I feel that the most important takeaway from this book is that the Mamluk sultans had a special post in their household specifically for someone to carry the royal polo mallet.
OK, I kid.
I edited my most recent novel with this book open in front of me half the time. It was incredibly helpful in getting my mind around the geographical spaces at play, whether as regards the maps of the Levant, the plans of crusader towns and villages, the marvellous cutaway of the Holy Sepulchre as it was in the late 1100s, or, yes, the detailed diagram of Mamluk court hierarchy. Owing to the dozens and dozens of helpful and beautiful maps covering crusader movements from the 1100s as late as the 17th and 18th centuries, this would also make a great resource for anyone who's studying history with children.
The maps and images are good. Riley-Smith has written extensively about the Crusades, so the text is more relevant and informative than similar titles.
Thorough and comprehensive- this covers not just military campaigns and the dispositions of the states involved, but also has thematic maps on economics, mobilization, missionary efforts, and ideological developments; and it defines "the Crusades" in the broadest way possible, with maps covering "Crusades" in the Levant, Egypt, the Baltic, Iberia and Languedoc, Italy, and elsewhere; and encompassing in time the High Medieval heyday of the Crusades all the way to the quenching of the last feeble ashes of the Crusading idea (with Napoleon's takeover of Malta), and the legacy of the Crusades on the modern world.

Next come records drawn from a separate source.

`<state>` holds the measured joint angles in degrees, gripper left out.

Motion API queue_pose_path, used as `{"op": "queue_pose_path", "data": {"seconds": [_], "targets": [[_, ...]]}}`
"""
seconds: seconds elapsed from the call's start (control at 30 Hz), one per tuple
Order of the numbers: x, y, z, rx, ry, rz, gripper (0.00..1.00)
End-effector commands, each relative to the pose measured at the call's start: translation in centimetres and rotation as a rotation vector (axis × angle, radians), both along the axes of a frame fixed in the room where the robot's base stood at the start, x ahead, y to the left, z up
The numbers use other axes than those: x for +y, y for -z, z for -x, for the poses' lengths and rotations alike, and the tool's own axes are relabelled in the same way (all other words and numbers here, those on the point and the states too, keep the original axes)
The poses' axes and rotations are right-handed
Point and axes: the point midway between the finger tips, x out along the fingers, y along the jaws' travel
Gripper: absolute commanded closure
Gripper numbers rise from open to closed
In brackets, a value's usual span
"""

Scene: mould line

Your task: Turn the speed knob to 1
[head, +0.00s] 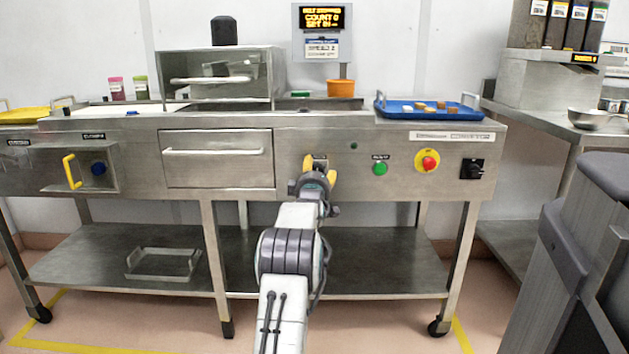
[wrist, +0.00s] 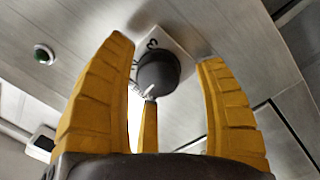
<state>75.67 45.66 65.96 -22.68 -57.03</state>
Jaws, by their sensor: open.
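The speed knob (wrist: 158,73) is a dark round knob on a pale dial plate (wrist: 180,42). A figure 3 shows beside it on the plate; the other marks are too small or hidden to read. A light line shows at the knob's lower left edge in the wrist view.
To the right on the panel are a green button (head: 380,168), a red stop button (head: 429,163) on yellow, and a black rotary switch (head: 472,168). A drawer handle (head: 213,152) is to the left. A display (head: 322,17) reads belt stopped, count 0. A blue tray (head: 455,113) sits above.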

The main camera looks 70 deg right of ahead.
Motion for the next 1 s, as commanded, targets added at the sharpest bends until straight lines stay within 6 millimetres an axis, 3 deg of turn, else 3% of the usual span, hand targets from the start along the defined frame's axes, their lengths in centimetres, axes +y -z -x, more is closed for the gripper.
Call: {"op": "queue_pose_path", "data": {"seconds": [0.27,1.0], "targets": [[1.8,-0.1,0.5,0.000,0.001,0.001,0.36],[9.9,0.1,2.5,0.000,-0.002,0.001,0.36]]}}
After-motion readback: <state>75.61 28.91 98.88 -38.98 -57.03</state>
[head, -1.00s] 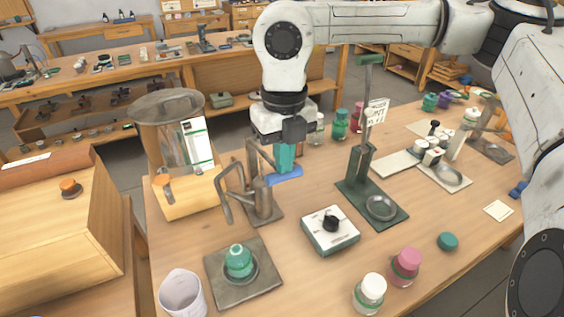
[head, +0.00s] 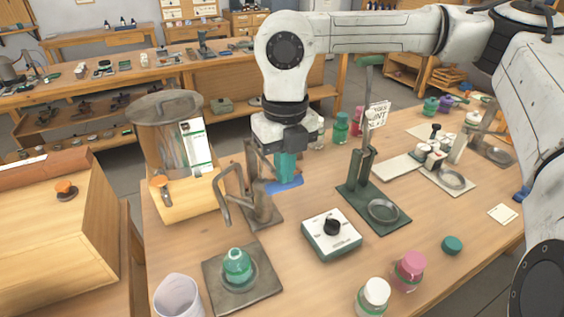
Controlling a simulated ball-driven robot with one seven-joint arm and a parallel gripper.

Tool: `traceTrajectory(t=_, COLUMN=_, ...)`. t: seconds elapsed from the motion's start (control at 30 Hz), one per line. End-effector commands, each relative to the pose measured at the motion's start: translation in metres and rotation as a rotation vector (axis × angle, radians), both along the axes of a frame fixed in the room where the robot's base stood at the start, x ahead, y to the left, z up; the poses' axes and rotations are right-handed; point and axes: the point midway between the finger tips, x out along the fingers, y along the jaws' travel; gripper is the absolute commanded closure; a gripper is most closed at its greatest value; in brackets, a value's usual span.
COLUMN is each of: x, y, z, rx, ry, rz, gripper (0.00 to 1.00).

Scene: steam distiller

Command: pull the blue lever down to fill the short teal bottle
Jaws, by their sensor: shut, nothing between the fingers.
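The blue lever (head: 286,187) is at the metal spout stand (head: 262,208) beside the distiller tank (head: 172,140). My gripper (head: 286,180) points down with its teal fingers shut and empty, its tips at the lever's top. I cannot tell for certain whether they touch it. The lever looks lowered, and part of it is hidden behind the fingers. The short teal bottle (head: 237,268) stands upright on a round seat in the dark square plate (head: 264,286), near the spout's curved outlet (head: 226,208). I cannot make out its liquid level.
A white box with a black knob (head: 331,235) and a green stand (head: 391,213) are to the right. White-capped (head: 373,297) and pink (head: 409,270) jars stand near the front. A clear cup (head: 178,297) is left of the plate.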

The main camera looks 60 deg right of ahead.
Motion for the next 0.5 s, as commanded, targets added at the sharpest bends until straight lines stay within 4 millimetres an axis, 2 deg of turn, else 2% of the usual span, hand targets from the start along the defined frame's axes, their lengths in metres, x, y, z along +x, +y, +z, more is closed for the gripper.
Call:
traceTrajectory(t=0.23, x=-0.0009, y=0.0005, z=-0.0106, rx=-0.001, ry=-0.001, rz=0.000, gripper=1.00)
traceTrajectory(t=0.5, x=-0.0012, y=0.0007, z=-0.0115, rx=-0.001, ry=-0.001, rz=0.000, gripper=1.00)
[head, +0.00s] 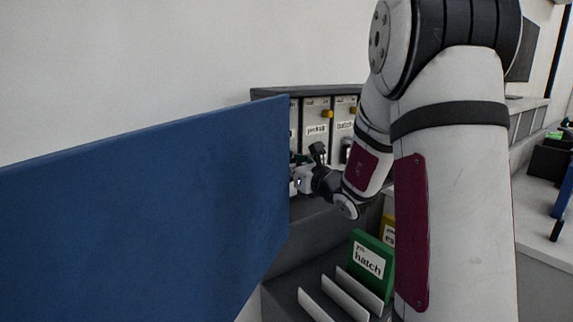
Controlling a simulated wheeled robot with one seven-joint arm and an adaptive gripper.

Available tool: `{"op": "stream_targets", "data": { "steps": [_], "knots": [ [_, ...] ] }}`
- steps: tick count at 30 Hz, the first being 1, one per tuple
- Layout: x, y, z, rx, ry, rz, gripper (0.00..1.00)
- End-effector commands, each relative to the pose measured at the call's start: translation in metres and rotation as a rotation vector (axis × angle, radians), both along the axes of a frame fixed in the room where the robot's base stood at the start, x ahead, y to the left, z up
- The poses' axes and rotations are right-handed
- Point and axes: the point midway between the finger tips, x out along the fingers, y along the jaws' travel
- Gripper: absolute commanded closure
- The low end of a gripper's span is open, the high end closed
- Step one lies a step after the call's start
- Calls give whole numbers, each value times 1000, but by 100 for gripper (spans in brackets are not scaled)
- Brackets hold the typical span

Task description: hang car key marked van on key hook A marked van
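My gripper (296,173) is at the end of my arm, in front of the lower part of a dark-framed key board (317,91). Its fingertips are partly hidden by a blue panel, so I cannot tell whether it is open or holds anything. The board has white panels; one reads "pickup" (316,129) and one seems to read "hatch" (344,125). Yellow hooks show on them, one at the pickup panel (327,114). No label reading van and no van key can be made out.
The large blue panel (140,210) fills the lower left and covers part of the board. Below stands a dark rack (285,285) with white dividers and a green folder marked hatch (371,262). My arm blocks the right middle. A counter (545,220) lies at the far right.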

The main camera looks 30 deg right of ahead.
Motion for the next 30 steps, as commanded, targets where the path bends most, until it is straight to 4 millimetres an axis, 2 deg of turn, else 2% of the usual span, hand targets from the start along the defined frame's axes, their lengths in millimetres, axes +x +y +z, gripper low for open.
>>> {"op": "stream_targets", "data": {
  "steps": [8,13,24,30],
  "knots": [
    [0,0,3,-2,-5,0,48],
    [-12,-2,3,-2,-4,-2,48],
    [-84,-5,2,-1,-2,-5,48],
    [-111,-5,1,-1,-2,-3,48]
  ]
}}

There are, probably inevitably, occasional cartographical errors. The most embarrassing of these, on the map of the Baltic Crusades, sees Lake Peipus labelled "Lake Chud" (the Russian name for the northern lobe of the lake), but Lake Vortsjarv (to the west, in south-central Estonia) labelled "Lake Peipus"- and the famous Battle on the Ice is thus shown on the map as happening on the wrong lake.
Despite that, this is an indispensable book if one is interested in the history of the Crusades at all.